Produce word for word the lines of the data below running from the one that has "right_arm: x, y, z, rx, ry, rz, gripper" to the one that has "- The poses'", inclusive, and no others.
§
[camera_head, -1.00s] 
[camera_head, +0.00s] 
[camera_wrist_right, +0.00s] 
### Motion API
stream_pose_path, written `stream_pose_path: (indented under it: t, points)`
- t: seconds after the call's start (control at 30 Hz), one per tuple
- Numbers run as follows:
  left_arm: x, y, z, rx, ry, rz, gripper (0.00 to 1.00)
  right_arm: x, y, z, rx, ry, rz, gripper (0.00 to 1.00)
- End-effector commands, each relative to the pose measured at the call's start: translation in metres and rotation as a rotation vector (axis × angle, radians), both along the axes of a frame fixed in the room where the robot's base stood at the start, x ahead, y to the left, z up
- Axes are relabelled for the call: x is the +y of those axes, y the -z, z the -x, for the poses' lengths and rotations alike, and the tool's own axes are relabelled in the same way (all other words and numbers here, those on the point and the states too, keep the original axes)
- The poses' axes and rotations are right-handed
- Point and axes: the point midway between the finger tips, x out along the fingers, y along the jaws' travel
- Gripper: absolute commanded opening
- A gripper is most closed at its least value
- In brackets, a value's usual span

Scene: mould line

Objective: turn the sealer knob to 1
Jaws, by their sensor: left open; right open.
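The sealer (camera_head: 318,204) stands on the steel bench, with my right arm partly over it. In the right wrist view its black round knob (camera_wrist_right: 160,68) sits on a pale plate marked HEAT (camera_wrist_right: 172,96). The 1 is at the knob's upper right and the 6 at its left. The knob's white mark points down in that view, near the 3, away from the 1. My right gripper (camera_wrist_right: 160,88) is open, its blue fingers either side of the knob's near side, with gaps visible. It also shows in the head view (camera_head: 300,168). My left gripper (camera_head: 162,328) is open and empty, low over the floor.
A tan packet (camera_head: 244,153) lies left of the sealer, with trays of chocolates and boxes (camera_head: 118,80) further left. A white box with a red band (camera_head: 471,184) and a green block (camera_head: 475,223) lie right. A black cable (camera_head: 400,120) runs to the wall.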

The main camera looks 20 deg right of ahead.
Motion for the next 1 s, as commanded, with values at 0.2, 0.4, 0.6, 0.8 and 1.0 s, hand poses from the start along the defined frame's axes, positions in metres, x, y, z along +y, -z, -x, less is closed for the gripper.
§
## RESPONSE TO THE TASK
  right_arm: x, y, z, rx, ry, rz, gripper (0.00 to 1.00)
- End-effector commands, each relative to the pose measured at the call's start: translation in metres and rotation as a rotation vector (axis × angle, radians), both along the axes of a frame fixed in the room where the robot's base stood at the start, x ahead, y to the left, z up
- Axes are relabelled for the call: x is the +y of those axes, y the -z, z the -x, for the poses' lengths and rotations alike, and the tool's own axes are relabelled in the same way (all other words and numbers here, those on the point and the states too, keep the original axes)
- The poses' axes and rotations are right-handed

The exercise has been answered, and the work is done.